Prompt - Find how many lines in the data below include the word "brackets", then write only that number.

## begin Information shown

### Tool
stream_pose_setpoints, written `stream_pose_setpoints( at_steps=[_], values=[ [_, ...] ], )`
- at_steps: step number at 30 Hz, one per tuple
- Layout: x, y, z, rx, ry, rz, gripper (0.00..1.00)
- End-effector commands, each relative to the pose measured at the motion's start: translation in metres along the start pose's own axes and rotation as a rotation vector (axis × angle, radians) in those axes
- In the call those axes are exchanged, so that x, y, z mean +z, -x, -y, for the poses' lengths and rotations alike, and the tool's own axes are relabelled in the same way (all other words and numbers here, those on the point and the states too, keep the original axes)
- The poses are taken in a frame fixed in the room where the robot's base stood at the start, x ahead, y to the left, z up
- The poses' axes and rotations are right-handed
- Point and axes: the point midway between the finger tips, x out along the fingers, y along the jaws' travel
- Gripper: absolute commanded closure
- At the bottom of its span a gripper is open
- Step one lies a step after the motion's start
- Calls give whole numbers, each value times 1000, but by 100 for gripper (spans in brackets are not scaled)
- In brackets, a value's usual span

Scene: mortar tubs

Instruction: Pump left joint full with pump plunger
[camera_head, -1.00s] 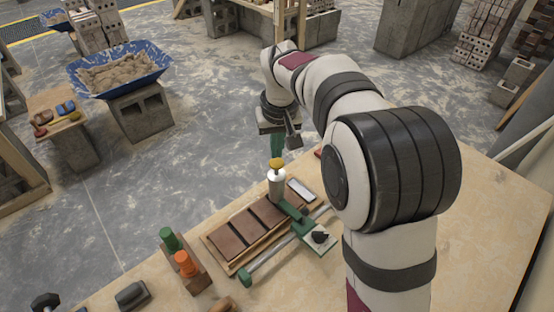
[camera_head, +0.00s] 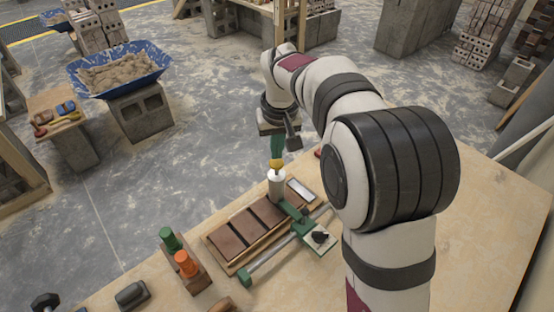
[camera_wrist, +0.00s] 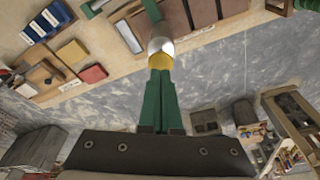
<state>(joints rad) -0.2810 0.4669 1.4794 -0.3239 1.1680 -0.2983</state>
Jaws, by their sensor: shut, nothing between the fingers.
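The pump has a white cylinder (camera_head: 276,184) with a yellow plunger top (camera_head: 276,165), and stands upright over the far end of the brick board. The board holds brown brick slabs (camera_head: 247,226) with dark joints between them. How full the left joint is cannot be made out. My gripper (camera_head: 277,157) is shut and empty, pointing down with its green fingertips at the yellow plunger top. In the wrist view the shut green fingers (camera_wrist: 160,80) line up with the yellow top (camera_wrist: 160,60); whether they touch it is unclear.
A green-ended rod (camera_head: 285,245) and a green bracket (camera_head: 297,216) lie along the board's near side. Green and orange pegs (camera_head: 185,263) stand in a block to the left. A blue mortar tub (camera_head: 120,70) sits on a concrete block beyond the table. Bare tabletop lies at right.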

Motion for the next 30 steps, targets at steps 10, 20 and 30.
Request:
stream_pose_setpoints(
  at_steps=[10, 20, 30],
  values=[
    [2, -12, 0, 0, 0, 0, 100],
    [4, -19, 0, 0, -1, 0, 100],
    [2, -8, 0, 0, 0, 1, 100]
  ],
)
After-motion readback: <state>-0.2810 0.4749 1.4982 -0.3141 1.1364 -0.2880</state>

## end Information shown

Final result - 2